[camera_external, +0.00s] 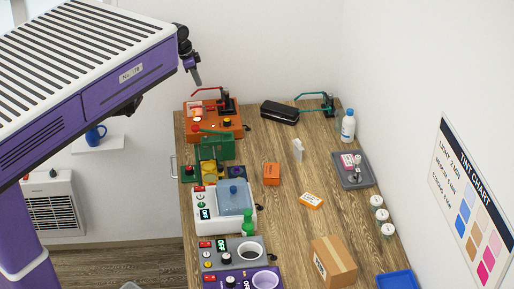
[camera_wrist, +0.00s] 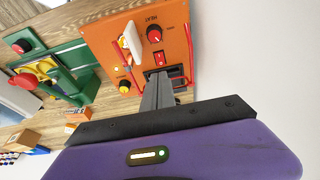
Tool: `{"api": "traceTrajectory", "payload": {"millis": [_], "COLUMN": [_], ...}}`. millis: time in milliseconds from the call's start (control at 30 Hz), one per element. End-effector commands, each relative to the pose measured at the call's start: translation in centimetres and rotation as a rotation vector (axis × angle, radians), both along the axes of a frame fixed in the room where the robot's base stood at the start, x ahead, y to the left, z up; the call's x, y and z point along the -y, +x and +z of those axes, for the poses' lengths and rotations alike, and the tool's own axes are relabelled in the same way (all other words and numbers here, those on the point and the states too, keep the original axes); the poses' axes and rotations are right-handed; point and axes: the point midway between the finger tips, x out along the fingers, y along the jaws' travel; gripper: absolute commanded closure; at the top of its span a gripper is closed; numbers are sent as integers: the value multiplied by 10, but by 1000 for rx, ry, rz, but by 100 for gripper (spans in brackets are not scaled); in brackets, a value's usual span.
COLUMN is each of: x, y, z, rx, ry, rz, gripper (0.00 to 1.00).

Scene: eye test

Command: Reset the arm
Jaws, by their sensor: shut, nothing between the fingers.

^^^^^^^^

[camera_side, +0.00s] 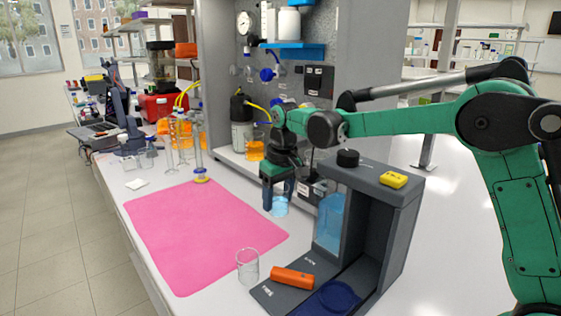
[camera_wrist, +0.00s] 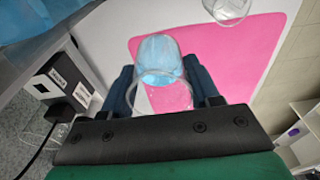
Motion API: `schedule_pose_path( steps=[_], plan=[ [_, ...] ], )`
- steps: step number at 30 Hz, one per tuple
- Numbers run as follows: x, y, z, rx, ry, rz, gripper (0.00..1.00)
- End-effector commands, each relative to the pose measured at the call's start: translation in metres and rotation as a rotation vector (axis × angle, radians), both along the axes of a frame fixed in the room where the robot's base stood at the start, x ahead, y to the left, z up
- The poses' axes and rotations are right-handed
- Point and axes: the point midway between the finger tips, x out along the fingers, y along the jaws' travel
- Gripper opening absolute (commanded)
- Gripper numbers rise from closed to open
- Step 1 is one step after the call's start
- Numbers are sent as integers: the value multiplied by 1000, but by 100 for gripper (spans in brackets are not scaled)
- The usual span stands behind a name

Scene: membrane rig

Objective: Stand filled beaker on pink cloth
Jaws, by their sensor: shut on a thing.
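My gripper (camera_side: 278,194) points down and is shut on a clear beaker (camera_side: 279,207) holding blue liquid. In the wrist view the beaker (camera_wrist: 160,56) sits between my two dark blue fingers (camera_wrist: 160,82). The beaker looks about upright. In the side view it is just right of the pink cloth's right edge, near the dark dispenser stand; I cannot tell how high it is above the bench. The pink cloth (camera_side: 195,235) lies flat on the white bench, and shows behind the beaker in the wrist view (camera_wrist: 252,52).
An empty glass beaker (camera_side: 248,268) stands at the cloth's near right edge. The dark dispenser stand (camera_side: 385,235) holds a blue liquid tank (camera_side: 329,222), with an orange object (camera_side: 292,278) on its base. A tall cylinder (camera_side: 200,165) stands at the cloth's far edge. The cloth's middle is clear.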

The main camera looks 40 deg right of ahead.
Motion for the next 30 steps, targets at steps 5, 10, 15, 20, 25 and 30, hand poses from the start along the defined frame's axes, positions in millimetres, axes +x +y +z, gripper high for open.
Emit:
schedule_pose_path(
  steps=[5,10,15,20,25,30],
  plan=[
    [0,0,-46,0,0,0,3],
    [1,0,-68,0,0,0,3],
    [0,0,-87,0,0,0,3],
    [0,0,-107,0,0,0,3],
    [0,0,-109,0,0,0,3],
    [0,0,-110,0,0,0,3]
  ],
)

^^^^^^^^

| Written task |
Only the lines from the one holding "steps=[_], plan=[ [_, ...]" through the one holding "- Numbers run" are wanted; retype them exactly.

| Correct answer |
Motion API: `schedule_pose_path( steps=[_], plan=[ [_, ...] ], )`
- steps: step number at 30 Hz, one per tuple
- Numbers run as follows: x, y, z, rx, ry, rz, gripper (0.00..1.00)

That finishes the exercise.